“Temos de nos tornar numa instituição moderna. Temos de estar mais perto da comunidade” - presidente do SNPCB

PorAndré Amaral,7 set 2025 8:45

A tempestade que, no passado dia 11, assolou a ilha de São Vicente apanhou Cabo Verde de surpresa, sem qualquer aviso prévio ou tempo de preparação. A Protecção Civil foi obrigada a agir de imediato, mobilizando rapidamente os meios disponíveis para restabelecer serviços essenciais como água, luz, saneamento e acessos rodoviários. Em entrevista ao Expresso das Ilhas, o Presidente do Serviço Nacional de Protecção Civil e Bombeiros detalha os primeiros passos da resposta, os maiores desafios enfrentados numa situação inédita em décadas e os planos em curso para modernizar a instituição, reforçar a articulação com parceiros nacionais e internacionais e preparar o país para fenómenos extremos cada vez mais frequentes num contexto de mudanças climáticas.

Começo então por lhe perguntar: no período pré-tempestade não houve qualquer tipo de aviso prévio? Não houve qualquer preparação?

Na verdade, não houve, porque, conforme já foi explicado pela Presidente do Instituto Nacional de Meteorologia e Geofísica, foi algo repentino e muito rápido, que não estava previsto no sistema deles.

Quais foram os primeiros passos que a Protecção Civil se viu obrigada a dar após a tempestade?

Após a tempestade, automaticamente, reuniu-se o sistema nacional de crise, declarou-se o estado de crise e, de seguida, realizou-se no terreno uma pequena reunião para analisar os danos e entender a melhor forma de intervenção.
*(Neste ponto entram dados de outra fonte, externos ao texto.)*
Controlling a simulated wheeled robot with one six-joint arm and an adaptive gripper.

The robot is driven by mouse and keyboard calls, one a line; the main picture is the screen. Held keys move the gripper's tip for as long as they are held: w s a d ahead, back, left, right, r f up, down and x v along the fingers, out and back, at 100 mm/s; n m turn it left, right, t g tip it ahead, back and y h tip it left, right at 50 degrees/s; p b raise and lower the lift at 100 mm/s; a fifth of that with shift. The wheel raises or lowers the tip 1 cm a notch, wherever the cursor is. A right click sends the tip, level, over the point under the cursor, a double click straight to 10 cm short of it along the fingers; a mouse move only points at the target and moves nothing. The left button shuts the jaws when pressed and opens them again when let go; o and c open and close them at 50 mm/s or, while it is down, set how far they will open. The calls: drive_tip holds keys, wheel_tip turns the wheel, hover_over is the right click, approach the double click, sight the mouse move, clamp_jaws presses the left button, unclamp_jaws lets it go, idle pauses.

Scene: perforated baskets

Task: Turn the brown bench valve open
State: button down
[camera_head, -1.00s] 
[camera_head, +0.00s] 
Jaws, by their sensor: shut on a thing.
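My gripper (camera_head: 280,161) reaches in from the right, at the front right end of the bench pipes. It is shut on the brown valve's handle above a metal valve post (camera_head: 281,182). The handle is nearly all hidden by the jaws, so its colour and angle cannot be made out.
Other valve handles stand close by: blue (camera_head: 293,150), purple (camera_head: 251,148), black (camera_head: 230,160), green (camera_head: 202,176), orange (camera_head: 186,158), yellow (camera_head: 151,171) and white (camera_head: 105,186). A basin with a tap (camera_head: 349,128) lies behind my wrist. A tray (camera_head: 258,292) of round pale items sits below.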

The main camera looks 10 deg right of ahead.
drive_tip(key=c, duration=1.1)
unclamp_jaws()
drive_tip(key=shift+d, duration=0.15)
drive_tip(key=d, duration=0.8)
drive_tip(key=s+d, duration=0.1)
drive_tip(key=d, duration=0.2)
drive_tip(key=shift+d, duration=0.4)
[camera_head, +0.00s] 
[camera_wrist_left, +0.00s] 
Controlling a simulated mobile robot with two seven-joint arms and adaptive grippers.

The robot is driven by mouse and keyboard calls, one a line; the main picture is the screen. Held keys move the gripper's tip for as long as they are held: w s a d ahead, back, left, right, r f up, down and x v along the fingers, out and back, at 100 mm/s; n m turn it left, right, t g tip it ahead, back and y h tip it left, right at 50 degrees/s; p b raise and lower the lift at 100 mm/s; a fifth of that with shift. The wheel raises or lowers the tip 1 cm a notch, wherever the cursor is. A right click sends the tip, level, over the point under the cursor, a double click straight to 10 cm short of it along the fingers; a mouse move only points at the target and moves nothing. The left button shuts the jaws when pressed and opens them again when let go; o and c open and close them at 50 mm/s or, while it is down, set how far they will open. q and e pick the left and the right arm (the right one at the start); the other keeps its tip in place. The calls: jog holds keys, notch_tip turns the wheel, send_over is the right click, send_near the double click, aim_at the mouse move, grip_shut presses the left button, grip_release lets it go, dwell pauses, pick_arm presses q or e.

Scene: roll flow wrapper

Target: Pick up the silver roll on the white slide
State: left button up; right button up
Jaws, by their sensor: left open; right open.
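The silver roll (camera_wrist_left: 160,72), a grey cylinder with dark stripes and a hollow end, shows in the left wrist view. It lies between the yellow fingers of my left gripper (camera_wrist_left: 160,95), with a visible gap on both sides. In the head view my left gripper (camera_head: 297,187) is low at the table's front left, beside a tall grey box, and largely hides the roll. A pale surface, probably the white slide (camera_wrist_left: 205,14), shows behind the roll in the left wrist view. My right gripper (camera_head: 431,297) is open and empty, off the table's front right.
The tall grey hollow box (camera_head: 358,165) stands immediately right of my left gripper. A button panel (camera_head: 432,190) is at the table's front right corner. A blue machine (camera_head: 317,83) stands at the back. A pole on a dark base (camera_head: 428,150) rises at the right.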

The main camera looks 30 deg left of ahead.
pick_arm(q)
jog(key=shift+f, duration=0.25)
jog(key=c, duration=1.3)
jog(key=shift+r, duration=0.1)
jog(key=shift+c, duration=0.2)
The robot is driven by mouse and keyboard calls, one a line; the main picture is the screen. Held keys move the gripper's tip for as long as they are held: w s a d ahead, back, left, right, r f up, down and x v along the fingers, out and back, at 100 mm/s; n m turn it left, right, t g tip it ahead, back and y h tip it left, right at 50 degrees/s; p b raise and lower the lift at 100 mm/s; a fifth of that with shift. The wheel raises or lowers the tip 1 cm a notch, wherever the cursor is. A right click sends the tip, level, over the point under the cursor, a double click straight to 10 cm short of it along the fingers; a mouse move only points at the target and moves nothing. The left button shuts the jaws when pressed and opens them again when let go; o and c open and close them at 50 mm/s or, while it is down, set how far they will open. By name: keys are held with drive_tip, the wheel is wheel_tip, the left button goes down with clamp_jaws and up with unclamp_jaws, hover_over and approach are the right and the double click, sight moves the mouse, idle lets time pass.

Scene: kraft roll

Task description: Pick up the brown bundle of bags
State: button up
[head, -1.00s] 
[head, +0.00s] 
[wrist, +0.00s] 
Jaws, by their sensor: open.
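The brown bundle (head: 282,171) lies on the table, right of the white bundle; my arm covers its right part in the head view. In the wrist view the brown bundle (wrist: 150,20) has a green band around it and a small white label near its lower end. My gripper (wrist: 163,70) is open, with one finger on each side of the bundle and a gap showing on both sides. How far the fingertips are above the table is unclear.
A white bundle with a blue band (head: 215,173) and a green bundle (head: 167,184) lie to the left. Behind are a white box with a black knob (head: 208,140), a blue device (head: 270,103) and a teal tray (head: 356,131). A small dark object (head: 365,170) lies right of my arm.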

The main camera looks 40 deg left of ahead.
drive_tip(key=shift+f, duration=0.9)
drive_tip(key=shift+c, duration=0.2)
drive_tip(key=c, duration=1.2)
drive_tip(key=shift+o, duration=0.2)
A partir daí, iniciaram-se os trabalhos para a reposição mínima de serviços na ilha.

E como funciona a estrutura da Protecção Civil em Cabo Verde? Existem estruturas locais?

Temos o Serviço Nacional de Protecção Civil e Bombeiros, com sede na cidade da Praia, e também comandos regionais de operação e socorro. Na ilha de São Vicente temos o comando de protecção e socorro Norte, que cobre as ilhas de Santo Antão, São Vicente e São Nicolau, mas cuja sede está em São Vicente, podendo ser transladada para São Nicolau ou Santo Antão. O segundo comando regional está baseado no Sal e na Boa Vista. Temos um terceiro, que é o comando regional de Santiago Sul e da Ilha do Maio. Temos ainda um comando regional de Santiago Norte e, por último, o comando regional do Fogo e da Brava.

E, a nível de meios, a Protecção Civil dispõe de meios próprios ou socorre-se dos de outras instituições?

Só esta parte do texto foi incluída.